Com a colocação dos autores, o que se percebe é que ensinar depende de uma série de fatores. Fatores estes bem explicitados por Freire em seu livro Pedagogia da Autonomia no decorrer de seus capítulos. A Pedagogia da Autonomia, de acordo com Albuquerque (2001, p 119-120), 

Representa o encontro ético entre o ensinar e o aprender, entre os educadores e educadoras, educandos e educandas em constante processo de aprendizagem: de leitura crítica do mundo, de um compartilhar de princípios e ações, de um compromisso educativo que faz de cada intervenção/transformação um passo para a liberdade. 

Uma das primeiras exigências para o ensino, no dizer de Freire (2002), é a rigorosidade metódica.

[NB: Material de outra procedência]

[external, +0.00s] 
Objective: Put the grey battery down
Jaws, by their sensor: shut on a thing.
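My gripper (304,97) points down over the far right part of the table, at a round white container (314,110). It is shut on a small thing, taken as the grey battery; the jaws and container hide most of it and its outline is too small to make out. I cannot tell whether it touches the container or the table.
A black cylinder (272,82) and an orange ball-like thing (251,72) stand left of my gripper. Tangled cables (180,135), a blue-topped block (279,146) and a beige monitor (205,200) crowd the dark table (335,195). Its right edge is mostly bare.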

O autor acredita que o educador democrático deve nortear sua prática no desenvolvimento da capacidade crítica do educando, reforçando sua curiosidade e sua insubmissão. A rigorosidade metódica, no entender de Freire (2002, p. 28-29), 

[...] não tem nada a ver com o discurso “bancário” meramente transferidor do perfil do objeto ou do conteúdo. É exatamente nesse sentido que ensinar não se esgota no “tratamento” do objeto ou do conteúdo, superficialmente feito, mas se alonga à produção das condições em que aprender criticamente é possível. 

Mas estas condições exigem professores e educandos que se mostrem criadores, investigadores, inquietos e rigorosamente curiosos, humildes e persistentes (FREIRE, 2002). O professor que tenha a predisposição de se tornar um facilitador, precisa não apenas perpassar conteúdos, mas também ensinar seus alunos a pensar, pois em condições de real aprendizagem os alunos se transformam em sujeitos de construção e reconstrução do saber ensinado.